The banking "recovery" is less than it seems from earnings

07/20/2009 9:51 am EST

Focus: STOCKS

Jim Jubak

Founder and Editor, JubakPicks.com

We’ve got half a banking recovery. That’s not at all the same as being halfway through a banking recovery. What the second quarter results from Goldman Sachs (GS), JP Morgan Chase (JPM), Citigroup (C), and Bank of America (BAC) tell us is that profits from the investment banking side of banking—arranging financing for big company clients—and trading are back big time. But the other side of banking—the bread and butter business of making commercial loans, lending to credit card holders, and the like is still bleeding oceans of red ink.

What we’ve got now is a banking sector rigidly divided into winners and losers. Worryingly for investors inclined to pile into the winners, the profits from the businesses that are thriving right now are way more volatile than those from the stodgier traditional parts of banking. You’ve got to wonder if Goldman and JP Morgan Chase can keep it going and for how long given the normal ups and downs of investment banking and trading.

Let’s start with the poster children for the struggling side of banking, Citigroup and Bank of America.

Citigroup reported second quarter net income of $4.3 billion. A profit! So how bad can things be?

Plenty. That profit is a result of the one-time $6.7 billion after-tax gain from selling part of its Smith Barney brokerage unit to Morgan Stanley (MS). Strip out that gain—and for fairness the $1.6 billion in one-time losses that a rather bizarre accounting rule forced Citigroup to take on its own debt this quarter—and you’re left with a pre-tax loss of $4.2 billion.

Where did the red ink come from? The bank reported $8.4 billion in net credit losses—that’s losses from loans of all kinds, including credit cards. To offset future losses, Citigroup put another $3.9 billion into its loan loss reserves. Over all, operating income from continuing operations fell by 11%.

The picture at Bank of America was remarkably similar.
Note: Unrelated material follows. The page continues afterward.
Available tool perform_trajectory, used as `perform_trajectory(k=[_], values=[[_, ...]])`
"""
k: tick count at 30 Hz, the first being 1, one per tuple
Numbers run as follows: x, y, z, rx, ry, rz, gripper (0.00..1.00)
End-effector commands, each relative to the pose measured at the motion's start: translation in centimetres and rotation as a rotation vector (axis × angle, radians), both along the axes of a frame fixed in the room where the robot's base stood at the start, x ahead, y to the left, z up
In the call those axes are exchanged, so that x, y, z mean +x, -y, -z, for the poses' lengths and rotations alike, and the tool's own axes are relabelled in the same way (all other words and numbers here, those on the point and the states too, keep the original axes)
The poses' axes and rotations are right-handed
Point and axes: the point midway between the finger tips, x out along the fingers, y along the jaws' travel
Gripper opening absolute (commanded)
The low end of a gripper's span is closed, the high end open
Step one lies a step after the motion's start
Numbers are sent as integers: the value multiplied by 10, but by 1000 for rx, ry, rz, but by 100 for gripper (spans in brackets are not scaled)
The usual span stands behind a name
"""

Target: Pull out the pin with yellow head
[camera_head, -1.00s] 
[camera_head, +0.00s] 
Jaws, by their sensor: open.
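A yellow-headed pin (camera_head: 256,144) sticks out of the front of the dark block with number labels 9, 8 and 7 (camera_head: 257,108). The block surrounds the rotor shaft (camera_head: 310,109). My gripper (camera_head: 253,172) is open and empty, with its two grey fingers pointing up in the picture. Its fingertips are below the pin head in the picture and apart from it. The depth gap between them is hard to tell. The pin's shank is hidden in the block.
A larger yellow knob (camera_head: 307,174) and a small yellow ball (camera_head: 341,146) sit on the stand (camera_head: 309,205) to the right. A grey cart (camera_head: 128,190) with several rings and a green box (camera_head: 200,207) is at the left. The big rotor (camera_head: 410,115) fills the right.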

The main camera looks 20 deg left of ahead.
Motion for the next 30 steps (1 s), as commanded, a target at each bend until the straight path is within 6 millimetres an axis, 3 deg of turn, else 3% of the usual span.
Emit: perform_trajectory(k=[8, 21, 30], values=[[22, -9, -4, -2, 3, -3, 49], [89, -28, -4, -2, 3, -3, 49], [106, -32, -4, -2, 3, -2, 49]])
But worse.

A big gain from the sale of the bank’s stake in China Construction Bank boosted earnings by $5.3 billion. Another sale, of its share of a payment solutions company, brought in another $3.8 billion.

On the other side of the ledger, the one colored red, the bank showed $8.7 billion in net credit losses and added $13.4 billion to reserves. The worst damage came from credit cards where the bank said it wasn’t collecting payments on 11.7% of its cards. That’s up from 8.6% in the previous quarter.

That’s not to say that there weren’t bright spots at the two banks. Citigroup’s investment banking and trading business showed a 16% increase in operating income and Bank of America’s Merrill Lynch unit generated $5 billion in revenue.

As you’d expect from those results, banks that have done a better job at controlling their loan losses—such as JP Morgan Chase—or that are mostly investment banks—such as Goldman Sachs—reported much, much better numbers. Goldman Sachs reported record earnings in the quarter of $3.4 billion, a 65% increase from the second quarter of 2008. JP Morgan Chase, like Bank of America and Citigroup, reported continued deterioration in its loan portfolio. But in comparison to those two banks, the losses were relatively minor. The bank added just $2 billion to its loan loss reserves in the quarter. And that was outweighed by a huge surge, an increase of 62% from the first quarter of 2009, of in fees from its investment banking business.

So where does the sector go from here? On July 22 when Wells Fargo (WFC) and US Bancorp (USB) report, investors will get to see if other big banks are holding the line on credit losses like JP Morgan Chase. That would be good news for the sector as a whole and a sign that the really damaged bread and butter banking business is stabilizing.

We’ll have to wait until next quarter, I’m afraid to see if the big gains in investment banking and trading at Goldman Sachs and JP Morgan Chase can continue at anything like this pace. There were worrying signs in the Goldman Sachs results, as superlative as they were. Fees from advice to corporate clients was down by about 50% from the same quarter in 2008, for example, and the huge profits from the trading business are a result of residual turmoil in the fixed income, currency, and commodity markets and resulting big spreads. You’d expect those spreads—and Goldman’s profits—to decline as the sector’s health improves.